───── DATA RECORDS

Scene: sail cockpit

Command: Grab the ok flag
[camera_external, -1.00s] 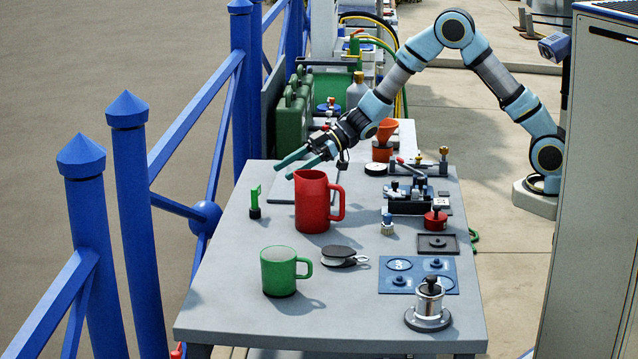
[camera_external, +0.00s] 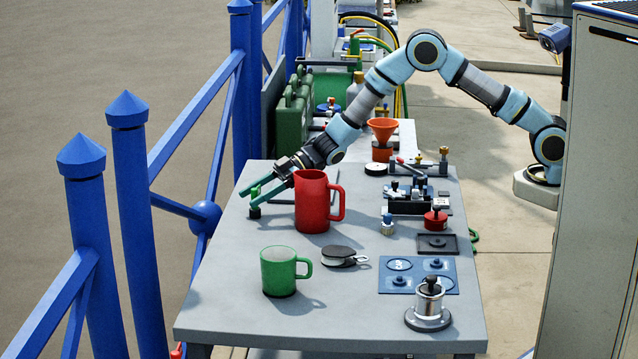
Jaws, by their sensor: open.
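The ok flag, a small green upright flag on a dark round base (camera_external: 255,213), stands at the left side of the grey table, left of the red pitcher. My gripper (camera_external: 250,196) is at the flag with its two green fingers spread open. The fingers cover most of the flag's green upper part, and only its lower part and base show clearly. The flag appears to be between or just behind the fingers; I cannot tell whether they touch it.
The red pitcher (camera_external: 312,205) stands close right of my fingers. A green mug (camera_external: 280,272) stands nearer the camera. Blue railing (camera_external: 128,220) runs along the left. The table (camera_external: 225,270) is bare between flag and mug. Fittings and a funnel (camera_external: 382,130) stand on the right and back.

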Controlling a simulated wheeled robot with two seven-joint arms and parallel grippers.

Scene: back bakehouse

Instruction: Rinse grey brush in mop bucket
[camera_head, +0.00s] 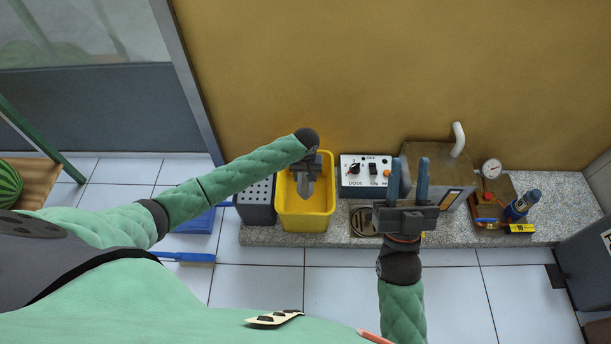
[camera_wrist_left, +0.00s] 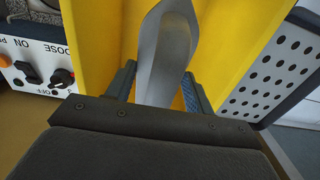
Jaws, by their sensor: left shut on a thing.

──────────

▶ JOB: Reproduce every record above exactly, omitting the pictures.

▶ PROBLEM SOLUTION:
Scene: sail cockpit

Command: Grab the ok flag
[camera_external, -1.00s] 
[camera_external, +0.00s] 
Jaws, by their sensor: open.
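The ok flag, a small green upright flag on a dark round base (camera_external: 255,213), stands at the left side of the grey table, left of the red pitcher. My gripper (camera_external: 250,196) is at the flag with its two green fingers spread open. The fingers cover most of the flag's green upper part, and only its lower part and base show clearly. The flag appears to be between or just behind the fingers; I cannot tell whether they touch it.
The red pitcher (camera_external: 312,205) stands close right of my fingers. A green mug (camera_external: 280,272) stands nearer the camera. Blue railing (camera_external: 128,220) runs along the left. The table (camera_external: 225,270) is bare between flag and mug. Fittings and a funnel (camera_external: 382,130) stand on the right and back.

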Controlling a simulated wheeled robot with two seven-joint arms and parallel grippers.

Scene: back bakehouse

Instruction: Rinse grey brush in mop bucket
[camera_head, +0.00s] 
[camera_wrist_left, +0.00s] 
Jaws, by their sensor: left shut on a thing.

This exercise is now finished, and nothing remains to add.